HM Treasury has also set up schemes to encourage individuals to invest in a number of young companies, spreading the risk: Venture Capital Trusts or VCTs. Broadly, the tax breaks here are that 30% of the amount invested in new shares of the trust will be deducted from your income tax bill – if the shares are held for five years or longer – and you will pay no tax on income or capital gains from the investment. The manager of the fund has some constraints too: 70% of newly raised capital has to be invested in businesses within three years, the companies that receive that capital have to be below a certain size and age and any one investment can’t be more than 15% of the whole fund.

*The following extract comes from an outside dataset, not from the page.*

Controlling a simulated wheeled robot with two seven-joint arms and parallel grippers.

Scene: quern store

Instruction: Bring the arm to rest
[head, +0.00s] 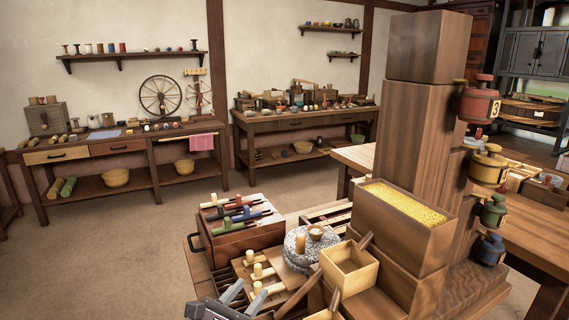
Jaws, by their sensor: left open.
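My left gripper (250,289) shows at the bottom edge of the head view, with two grey fingers pointing up and to the right. The fingers are apart, and I see nothing held between them. Its arm is mostly cut off by the frame. The gripper is in front of a wooden tray (284,277) with several pale pegs, and left of an open wooden box (349,268). I cannot tell whether it touches anything there. My right gripper is not in view.
A grey stone quern (300,252) stands behind the tray, beside a brown chest (240,240) with coloured handles on top. A tall wooden column (410,130) and a bin of yellow grain (404,203) stand to the right. Open floor (110,260) lies to the left.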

Unfortunately, gaming the system occurred here too: backing relatively low-risk management buyouts became a common investment strategy. Given the purpose of offering the tax breaks was to encourage investment in situations where growth rather than financial engineering drove the returns, the rules were changed to stop this in 2015. When combined with the rules regarding the speed of investment, this change meant that many of the buyout-focused VCT firms subsequently chose to raise less. To their credit, VCT firms did the right thing, only seeking capital if confident they could deploy it rather than take money and lower their standards just to ensure they could utilise all the funds at their disposal. And the rule change didn’t halt those who were backing young risky companies; the market leader in VCT venturing, Octopus, recently raised a further £120m to continue its successful backing of UK tech startups. To put that in context, in the tax year ending April 2015, VCTs raised about £450m in total.
Could these schemes be for you? Well everyone’s affairs are different but if you are in the happy situation where you have a lot of tax to pay these are legitimate ways to reduce your bill – all without jeopardising that knighthood.